Entry Date:
January 19, 2017

Insights into North African Climate Variability Over the Last 1.1 Million Years from Dust Fluxes and Leaf Wax Isotopes

Principal Investigator David McGee

Project Start Date June 2015

Project End Date
 May 2018


The Sahel region of North Africa experienced dramatic swings in precipitation patterns over the latter half of the 20th century, with devastating impacts on food security during the droughts of the 1970s and 1980s. Looking ahead, projections of future climate change in the Sahel show little agreement, with some climate models predicting significantly wetter conditions in the 21st century and others suggesting drying, leaving great uncertainty as to the impacts of climate change on this sensitive region. This project aims to improve understanding of controls on North African climate by reconstructing regional climate changes over the last 1 million years using deep-sea sediments located off the west African coast. This long-term sampling of climate variability will reveal the region's response during multiple ice age cycles, including periods when the high latitudes of the Northern Hemisphere were substantially warmer and colder than at present and periods when North Africa was much wetter and drier than at present. By systematically documenting North Africa's response during this range of climatic conditions, the results will provide important new opportunities to test climate models' ability to accurately represent past climate variability in the region. The project will employ recently developed tools to reconstruct windblown dust emissions from the Sahara desert (a tracer of winds and aridity), the carbon isotopic composition of fossil leaf molecules in the sediment (a tracer of vegetation on the continent), and the hydrogen isotopic composition of the same leaf molecules (a tracer of monsoon strength.) This dataset will enable a better understanding of what has driven climate change in the past, and what this will mean for future change in North Africa. The project will also include public outreach projects to offer education about the impact of climate change in North Africa, and it will provide training and career development for a female postdoctoral researcher and multiple undergraduate researchers.

The present understanding of African climate evolution over the Plio-Pleistocene is based in large part on a benchmark set of marine records of the accumulation rate of windblown dust that provide some of the only continuous data spanning thousand to million year timescales. Now, 25 years after the initial publication of these records, recent advances in hydroclimate reconstruction offer the opportunity for a new generation of insights into North African climate. Constant flux proxies (230Th, 3He) allow fundamental improvements in the accuracy of fluxes by minimizing the effects of lateral advection and age model uncertainties; as a result, dust fluxes can be compared through time and space with much greater confidence. Additionally, the carbon and hydrogen isotope composition of terrestrial leaf waxes (n-alkanes) have been established as hydrological proxies that can offer independent insights into monsoon precipitation and vegetation.

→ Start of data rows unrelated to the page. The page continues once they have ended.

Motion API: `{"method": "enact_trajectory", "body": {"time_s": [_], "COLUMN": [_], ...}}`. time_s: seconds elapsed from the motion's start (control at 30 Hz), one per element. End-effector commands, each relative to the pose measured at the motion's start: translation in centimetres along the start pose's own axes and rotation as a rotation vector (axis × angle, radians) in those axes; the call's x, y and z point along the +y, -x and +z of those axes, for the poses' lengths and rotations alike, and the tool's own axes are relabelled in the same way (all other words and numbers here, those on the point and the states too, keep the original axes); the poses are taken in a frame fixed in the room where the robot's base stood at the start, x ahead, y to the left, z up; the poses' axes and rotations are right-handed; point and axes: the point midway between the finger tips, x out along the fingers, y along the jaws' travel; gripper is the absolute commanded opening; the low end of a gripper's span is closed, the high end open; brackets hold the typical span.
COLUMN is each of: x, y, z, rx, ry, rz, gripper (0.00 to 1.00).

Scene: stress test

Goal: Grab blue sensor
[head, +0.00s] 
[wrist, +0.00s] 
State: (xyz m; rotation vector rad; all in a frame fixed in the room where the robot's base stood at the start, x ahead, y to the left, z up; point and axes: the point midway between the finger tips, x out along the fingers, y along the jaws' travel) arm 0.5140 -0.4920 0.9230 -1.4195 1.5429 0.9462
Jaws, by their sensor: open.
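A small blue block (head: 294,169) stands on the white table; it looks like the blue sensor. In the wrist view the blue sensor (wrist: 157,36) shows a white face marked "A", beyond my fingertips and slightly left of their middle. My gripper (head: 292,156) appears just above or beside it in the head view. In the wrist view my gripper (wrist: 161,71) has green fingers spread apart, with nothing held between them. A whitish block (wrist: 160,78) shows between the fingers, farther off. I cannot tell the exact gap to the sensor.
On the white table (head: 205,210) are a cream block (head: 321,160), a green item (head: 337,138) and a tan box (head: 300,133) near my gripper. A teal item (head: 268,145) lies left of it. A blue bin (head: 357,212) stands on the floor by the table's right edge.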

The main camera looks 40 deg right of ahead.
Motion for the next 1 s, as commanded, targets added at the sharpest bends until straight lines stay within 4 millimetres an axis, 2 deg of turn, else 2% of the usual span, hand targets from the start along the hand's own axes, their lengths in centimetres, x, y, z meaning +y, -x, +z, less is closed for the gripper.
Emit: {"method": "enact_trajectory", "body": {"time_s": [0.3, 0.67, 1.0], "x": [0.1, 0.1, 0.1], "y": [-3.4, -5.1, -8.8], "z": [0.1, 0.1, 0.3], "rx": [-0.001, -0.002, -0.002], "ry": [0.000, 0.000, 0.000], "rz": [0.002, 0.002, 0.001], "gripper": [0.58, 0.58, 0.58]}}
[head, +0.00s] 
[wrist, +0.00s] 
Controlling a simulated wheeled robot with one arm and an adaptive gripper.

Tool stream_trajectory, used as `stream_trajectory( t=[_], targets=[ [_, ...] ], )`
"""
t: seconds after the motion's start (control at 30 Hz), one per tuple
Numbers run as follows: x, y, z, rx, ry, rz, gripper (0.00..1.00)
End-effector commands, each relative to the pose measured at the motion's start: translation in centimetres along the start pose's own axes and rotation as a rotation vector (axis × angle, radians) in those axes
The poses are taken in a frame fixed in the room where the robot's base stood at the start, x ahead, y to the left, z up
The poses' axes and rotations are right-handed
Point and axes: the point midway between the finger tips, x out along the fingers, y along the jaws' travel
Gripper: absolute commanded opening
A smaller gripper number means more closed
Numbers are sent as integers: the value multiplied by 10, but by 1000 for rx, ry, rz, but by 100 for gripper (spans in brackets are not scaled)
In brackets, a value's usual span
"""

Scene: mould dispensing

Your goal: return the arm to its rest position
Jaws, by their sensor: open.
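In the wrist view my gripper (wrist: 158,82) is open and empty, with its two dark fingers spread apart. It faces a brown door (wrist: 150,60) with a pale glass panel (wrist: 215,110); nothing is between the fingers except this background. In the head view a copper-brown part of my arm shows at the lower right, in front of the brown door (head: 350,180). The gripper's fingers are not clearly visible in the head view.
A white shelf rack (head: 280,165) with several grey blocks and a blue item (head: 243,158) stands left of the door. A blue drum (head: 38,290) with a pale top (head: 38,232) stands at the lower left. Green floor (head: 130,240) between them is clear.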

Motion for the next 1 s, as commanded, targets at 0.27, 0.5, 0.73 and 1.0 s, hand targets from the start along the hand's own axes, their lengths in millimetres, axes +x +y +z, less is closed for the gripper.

At present, these methods have received only limited application to periods prior to the last glacial cycle, precluding rigorous exploration of the drivers, timing and amplitude of North African climate change over the Pleistocene. This project will use measurements of dust flux (determined by 230Th- and 3He-normalization) and leaf wax isotopes (dD, d13C) to reconstruct changes in the mean state and variability of African climate over the last 1.1 Ma. This interval includes periods with broad variations in orbital parameters, ice volume, and high-latitude temperatures, including maximum high latitude warmth during so-called "super-interglacials", low-amplitude ice age cycles during the "luke-warm" interglacials, and times of especially high and low eccentricity. By pairing high-fidelity dust fluxes with complementary data reflecting land cover and hydrology, the project will offer detailed insights into the nature of past changes in this water-stressed monsoonal region and will test specific hypotheses relating to the roles of high-latitude temperatures and local insolation in driving past hydrological changes. The project will offer new opportunities for testing climate models used to forecast future changes in the region by providing robust records of the response of North African climate to a wide range of forcings and boundary conditions. This dataset will also enable improved testing of hypotheses relating changes in the mean state and variability of African climate to human evolution.